Y es que quien quiera que reduzca el fenómeno de las autodefensas a un simple proyecto contrainsurgente, o a puros narcotraficantes, o a facciones criminales de que se despojaron del control del establecimiento, está pasando por alto sus profundas implicaciones en la configuración del Estado y la sociedad en Colombia durante los inicios del siglo XXI. Desde que Carlos Castaño y los demás miembros de las Autodefensas Campesinas de Córdoba y Urabá (ACCU), a mediados de los noventa, introdujeron una nueva doctrina para la construcción de ejércitos privados al servicio de los ‘hombres fuertes’ de las comunidades y difundieron su creación, un nuevo orden social se impuso en muchas de las regiones rurales y semiurbanas del país. Se trataba del Estado de los Señores de la Guerra, de toda una revolución en las relaciones de poder, de una nueva forma de extraer tributos, de regular la economía, de administrar justicia, de brindar protección, de organizar la prestación de servicios básicos y de ejercer el monopolio de la coerción.
 
Las sociedades resultantes podían ser violentas, desiguales y precarias en su legitimidad, pero esto no impidió que se reprodujeran a velocidades vertiginosas, y que constituyeran un desafió sin precedentes a la consolidación de la democracia y a la construcción de economías modernas.

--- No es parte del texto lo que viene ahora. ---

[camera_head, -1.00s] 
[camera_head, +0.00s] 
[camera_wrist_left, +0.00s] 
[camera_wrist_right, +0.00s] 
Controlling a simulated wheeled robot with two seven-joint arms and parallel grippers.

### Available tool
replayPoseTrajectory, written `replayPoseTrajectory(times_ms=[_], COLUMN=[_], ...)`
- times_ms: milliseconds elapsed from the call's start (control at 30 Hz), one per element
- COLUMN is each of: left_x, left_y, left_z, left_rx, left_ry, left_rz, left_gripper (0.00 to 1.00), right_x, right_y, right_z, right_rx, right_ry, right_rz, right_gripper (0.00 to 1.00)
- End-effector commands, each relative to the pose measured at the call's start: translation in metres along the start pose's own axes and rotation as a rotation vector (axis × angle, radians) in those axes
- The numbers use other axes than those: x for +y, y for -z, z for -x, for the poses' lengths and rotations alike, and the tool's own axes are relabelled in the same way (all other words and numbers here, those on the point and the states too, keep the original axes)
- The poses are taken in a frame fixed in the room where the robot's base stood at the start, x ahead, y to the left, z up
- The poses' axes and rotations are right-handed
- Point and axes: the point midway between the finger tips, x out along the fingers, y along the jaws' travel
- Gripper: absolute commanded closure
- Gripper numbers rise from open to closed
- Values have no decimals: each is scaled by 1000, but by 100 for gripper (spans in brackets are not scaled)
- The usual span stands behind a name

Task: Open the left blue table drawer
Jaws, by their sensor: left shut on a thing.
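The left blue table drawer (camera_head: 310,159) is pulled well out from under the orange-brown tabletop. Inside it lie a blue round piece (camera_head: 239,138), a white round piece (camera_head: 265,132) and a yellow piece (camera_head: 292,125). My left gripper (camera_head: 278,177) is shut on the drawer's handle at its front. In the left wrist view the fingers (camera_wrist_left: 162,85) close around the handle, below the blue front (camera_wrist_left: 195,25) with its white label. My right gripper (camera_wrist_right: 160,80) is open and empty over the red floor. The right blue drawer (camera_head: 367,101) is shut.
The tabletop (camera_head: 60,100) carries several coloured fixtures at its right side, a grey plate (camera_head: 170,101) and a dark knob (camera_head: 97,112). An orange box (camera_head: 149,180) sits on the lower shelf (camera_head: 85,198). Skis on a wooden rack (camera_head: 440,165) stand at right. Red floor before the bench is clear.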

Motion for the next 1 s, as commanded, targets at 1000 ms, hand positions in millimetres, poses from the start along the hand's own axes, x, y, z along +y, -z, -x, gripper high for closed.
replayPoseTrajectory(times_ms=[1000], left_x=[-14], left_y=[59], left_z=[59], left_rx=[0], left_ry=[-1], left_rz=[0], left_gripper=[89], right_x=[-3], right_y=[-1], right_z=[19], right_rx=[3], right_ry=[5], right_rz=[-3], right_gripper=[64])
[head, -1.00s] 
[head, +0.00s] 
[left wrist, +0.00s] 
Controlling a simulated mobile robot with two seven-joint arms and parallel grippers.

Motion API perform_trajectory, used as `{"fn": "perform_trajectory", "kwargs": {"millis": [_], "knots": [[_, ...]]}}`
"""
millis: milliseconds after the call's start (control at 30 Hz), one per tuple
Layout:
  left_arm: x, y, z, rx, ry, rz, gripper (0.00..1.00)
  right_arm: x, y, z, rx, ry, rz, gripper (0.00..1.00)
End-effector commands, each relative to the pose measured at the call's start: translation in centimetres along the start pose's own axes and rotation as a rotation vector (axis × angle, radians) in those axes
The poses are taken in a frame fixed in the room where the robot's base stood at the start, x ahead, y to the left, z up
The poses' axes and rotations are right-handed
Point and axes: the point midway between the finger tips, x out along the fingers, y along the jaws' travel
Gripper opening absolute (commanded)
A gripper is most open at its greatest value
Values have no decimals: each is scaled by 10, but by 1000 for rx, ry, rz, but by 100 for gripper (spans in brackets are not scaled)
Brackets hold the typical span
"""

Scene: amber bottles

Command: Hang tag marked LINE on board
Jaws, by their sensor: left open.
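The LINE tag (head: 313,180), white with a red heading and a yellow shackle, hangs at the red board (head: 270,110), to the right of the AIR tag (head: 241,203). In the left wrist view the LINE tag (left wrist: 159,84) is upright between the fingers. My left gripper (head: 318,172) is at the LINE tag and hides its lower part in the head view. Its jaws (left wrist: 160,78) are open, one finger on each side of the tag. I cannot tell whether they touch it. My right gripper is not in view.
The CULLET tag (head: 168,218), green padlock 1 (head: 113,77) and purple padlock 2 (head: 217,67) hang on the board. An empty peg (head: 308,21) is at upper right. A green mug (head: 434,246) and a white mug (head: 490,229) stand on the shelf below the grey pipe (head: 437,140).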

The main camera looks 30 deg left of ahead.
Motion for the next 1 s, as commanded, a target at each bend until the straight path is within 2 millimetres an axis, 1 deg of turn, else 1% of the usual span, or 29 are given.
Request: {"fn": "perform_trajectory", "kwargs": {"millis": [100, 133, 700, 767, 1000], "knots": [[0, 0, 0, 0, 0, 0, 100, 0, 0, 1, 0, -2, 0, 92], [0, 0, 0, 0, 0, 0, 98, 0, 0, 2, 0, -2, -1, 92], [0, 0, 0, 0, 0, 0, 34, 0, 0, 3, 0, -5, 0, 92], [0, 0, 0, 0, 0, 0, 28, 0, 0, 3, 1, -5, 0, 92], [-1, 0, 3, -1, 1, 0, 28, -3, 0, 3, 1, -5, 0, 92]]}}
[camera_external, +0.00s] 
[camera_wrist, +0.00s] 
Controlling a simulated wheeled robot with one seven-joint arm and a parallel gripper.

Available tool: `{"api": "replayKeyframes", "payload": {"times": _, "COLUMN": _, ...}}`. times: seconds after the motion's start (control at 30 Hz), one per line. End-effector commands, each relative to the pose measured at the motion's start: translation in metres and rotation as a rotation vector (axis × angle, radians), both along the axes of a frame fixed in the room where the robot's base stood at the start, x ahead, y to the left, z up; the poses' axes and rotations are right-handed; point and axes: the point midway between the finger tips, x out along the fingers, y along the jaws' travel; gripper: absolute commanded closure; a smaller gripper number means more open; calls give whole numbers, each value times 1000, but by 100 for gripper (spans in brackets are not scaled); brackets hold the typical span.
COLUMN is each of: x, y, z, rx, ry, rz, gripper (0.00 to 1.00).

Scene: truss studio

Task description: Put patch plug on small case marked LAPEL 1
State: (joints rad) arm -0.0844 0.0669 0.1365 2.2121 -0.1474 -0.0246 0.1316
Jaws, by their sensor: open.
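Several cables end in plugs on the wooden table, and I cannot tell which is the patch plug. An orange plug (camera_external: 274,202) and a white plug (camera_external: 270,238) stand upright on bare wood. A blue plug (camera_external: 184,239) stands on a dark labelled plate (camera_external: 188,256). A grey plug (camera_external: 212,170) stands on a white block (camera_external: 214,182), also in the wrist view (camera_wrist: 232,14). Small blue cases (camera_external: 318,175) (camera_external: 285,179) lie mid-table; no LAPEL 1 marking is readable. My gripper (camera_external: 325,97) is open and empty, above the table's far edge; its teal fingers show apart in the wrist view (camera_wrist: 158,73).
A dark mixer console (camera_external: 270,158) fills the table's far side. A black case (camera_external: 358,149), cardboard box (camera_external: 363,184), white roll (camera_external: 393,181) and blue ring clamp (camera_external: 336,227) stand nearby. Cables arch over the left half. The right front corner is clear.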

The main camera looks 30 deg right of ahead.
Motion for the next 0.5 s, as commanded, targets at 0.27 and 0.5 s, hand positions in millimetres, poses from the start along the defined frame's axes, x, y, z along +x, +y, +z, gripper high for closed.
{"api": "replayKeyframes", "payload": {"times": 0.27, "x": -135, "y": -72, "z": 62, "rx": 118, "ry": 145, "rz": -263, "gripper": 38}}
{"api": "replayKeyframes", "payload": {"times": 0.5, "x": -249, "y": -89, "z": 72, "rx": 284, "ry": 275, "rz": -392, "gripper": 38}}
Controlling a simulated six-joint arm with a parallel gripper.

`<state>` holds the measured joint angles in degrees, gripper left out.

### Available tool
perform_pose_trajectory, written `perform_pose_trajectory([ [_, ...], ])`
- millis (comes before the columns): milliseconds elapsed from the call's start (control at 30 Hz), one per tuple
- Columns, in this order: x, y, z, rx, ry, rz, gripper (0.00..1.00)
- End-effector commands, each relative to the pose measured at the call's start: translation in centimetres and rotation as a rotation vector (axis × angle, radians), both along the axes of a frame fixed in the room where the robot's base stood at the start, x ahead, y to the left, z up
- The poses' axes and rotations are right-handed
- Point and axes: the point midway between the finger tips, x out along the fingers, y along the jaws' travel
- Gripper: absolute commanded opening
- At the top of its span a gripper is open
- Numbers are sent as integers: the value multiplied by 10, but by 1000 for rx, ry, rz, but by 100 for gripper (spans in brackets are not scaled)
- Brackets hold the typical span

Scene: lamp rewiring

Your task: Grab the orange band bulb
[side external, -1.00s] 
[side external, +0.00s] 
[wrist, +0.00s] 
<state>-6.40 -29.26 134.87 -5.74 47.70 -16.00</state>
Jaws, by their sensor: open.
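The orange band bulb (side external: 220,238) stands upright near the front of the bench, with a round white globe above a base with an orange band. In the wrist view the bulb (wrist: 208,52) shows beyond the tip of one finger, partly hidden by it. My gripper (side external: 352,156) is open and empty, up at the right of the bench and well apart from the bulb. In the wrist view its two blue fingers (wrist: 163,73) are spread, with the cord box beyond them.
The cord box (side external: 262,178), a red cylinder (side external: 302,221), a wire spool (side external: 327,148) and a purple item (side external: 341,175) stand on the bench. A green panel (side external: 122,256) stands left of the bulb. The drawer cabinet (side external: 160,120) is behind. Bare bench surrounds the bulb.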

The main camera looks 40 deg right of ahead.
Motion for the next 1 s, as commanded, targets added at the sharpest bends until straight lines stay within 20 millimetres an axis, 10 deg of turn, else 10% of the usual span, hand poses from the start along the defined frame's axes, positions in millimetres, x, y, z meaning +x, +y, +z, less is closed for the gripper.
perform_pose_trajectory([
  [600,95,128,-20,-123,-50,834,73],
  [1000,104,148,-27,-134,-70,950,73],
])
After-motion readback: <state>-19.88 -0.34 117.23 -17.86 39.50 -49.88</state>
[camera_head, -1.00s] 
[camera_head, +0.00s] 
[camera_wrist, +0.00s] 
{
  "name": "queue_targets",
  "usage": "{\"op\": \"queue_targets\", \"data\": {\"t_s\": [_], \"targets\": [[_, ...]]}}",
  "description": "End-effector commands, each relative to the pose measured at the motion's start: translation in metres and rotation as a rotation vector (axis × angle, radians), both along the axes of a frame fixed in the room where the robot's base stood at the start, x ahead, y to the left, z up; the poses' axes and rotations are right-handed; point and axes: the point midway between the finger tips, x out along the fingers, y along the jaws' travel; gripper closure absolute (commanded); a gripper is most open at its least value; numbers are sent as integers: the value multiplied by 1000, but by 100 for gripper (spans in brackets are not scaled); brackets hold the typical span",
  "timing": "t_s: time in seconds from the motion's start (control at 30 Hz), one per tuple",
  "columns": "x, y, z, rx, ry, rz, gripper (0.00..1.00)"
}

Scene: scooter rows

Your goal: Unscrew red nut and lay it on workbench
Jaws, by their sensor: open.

Fue así que mientras que en Bogotá y un puñado de ciudades se experimentaba un interesante proceso de modernización de la democracia, de inclusión de la ciudadanía y de diversificación económica, en las sociedades donde se impusieron los Señores de la Guerra se eliminaría cualquier posibilidad de participación política y de desarrollo de un capitalismo dinámico. Cualquier figura individual o colectiva que pretendiera participar en las elecciones sin el consentimiento del jefe local de las autodefensas era sistemáticamente eliminada. Cualquier empresa legal que mostrara perspectivas de acceso a mercados competitivos era extorsionada, obligada a asociarse con ellos o expropiada. A manera de los nobles feudales, los dueños de los ejércitos decidían quién podía gobernar, bajo que reglas se distribuía el poder político, la propiedad y la producción económica entre los miembros de la comunidad. Las relaciones entre individuos y grupos sociales estarían en adelante atravesadas por la intervención minuciosa de sus intereses, de su visión de lo que debía ser la sociedad y de sus aspiraciones de reconocimiento.